Provided entries:
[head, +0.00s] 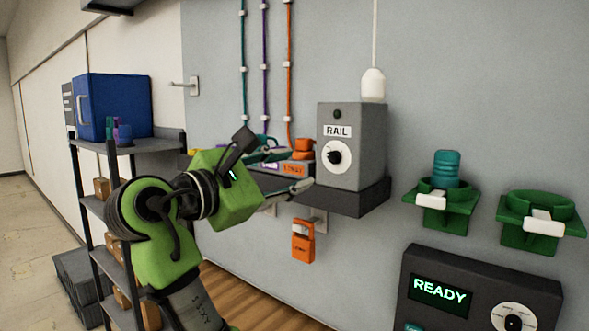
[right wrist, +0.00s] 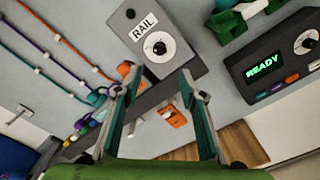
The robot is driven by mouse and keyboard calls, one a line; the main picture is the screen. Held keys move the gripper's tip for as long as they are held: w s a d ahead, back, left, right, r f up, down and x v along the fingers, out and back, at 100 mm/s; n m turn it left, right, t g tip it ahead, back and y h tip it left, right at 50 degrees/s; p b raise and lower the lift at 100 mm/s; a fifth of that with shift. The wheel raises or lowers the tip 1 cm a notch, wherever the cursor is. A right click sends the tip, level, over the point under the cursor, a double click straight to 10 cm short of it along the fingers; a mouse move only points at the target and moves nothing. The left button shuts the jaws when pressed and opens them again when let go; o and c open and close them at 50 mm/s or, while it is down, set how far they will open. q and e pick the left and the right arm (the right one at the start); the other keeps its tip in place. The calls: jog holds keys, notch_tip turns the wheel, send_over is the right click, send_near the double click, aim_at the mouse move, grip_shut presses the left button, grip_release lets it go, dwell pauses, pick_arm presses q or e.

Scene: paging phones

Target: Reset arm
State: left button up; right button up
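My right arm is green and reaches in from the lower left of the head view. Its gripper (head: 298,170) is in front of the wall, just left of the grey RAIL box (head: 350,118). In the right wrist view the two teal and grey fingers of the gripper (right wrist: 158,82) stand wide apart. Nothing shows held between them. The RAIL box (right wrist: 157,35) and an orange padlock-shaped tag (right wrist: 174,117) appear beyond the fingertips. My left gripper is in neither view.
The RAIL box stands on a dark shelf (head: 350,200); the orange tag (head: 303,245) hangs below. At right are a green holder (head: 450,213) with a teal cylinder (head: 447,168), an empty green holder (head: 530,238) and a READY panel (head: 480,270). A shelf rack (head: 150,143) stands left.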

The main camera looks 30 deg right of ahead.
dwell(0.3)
...
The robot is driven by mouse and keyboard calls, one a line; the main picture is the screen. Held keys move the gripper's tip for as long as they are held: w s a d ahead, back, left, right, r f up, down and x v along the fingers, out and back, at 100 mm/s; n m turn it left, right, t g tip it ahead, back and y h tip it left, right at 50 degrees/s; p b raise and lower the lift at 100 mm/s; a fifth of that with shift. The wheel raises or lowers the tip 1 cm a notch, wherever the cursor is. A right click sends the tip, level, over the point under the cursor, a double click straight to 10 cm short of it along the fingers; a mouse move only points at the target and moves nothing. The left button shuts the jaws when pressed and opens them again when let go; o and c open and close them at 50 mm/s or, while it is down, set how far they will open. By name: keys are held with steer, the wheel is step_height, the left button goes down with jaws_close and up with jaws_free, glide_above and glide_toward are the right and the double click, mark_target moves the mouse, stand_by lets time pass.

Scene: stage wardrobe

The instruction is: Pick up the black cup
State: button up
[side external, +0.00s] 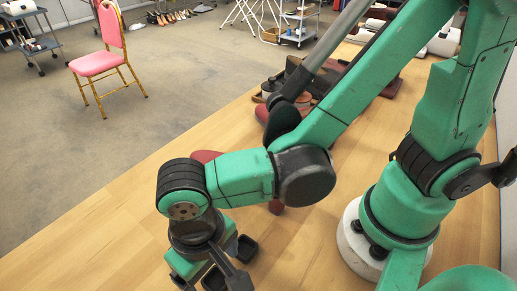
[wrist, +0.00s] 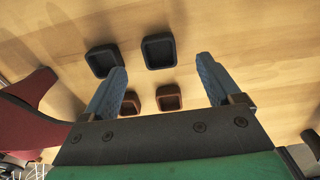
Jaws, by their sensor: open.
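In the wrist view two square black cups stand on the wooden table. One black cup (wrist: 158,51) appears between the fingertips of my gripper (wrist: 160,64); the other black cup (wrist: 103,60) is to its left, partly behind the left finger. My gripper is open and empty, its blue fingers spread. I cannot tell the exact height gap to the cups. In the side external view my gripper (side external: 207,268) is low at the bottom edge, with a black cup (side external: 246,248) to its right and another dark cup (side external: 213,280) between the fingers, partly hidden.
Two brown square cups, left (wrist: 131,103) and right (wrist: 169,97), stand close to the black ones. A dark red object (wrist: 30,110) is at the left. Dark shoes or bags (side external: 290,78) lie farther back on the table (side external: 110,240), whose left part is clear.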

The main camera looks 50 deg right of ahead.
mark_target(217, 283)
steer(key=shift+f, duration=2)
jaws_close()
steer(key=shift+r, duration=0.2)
--
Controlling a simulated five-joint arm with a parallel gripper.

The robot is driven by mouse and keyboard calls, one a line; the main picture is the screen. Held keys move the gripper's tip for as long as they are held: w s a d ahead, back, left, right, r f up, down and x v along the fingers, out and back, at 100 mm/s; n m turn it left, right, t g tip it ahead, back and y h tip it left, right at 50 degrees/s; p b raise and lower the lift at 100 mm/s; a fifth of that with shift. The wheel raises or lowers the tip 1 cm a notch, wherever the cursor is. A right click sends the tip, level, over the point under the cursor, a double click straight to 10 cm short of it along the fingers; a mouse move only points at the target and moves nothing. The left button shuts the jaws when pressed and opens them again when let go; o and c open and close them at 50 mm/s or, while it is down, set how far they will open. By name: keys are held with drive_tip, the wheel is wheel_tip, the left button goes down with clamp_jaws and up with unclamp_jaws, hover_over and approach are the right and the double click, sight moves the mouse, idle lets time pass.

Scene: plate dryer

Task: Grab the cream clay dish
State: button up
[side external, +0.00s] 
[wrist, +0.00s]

Directive: Copy whichever lines in the listing above contain the word "Scene".

Worked solution:
Scene: paging phones
Scene: stage wardrobe
Scene: plate dryer

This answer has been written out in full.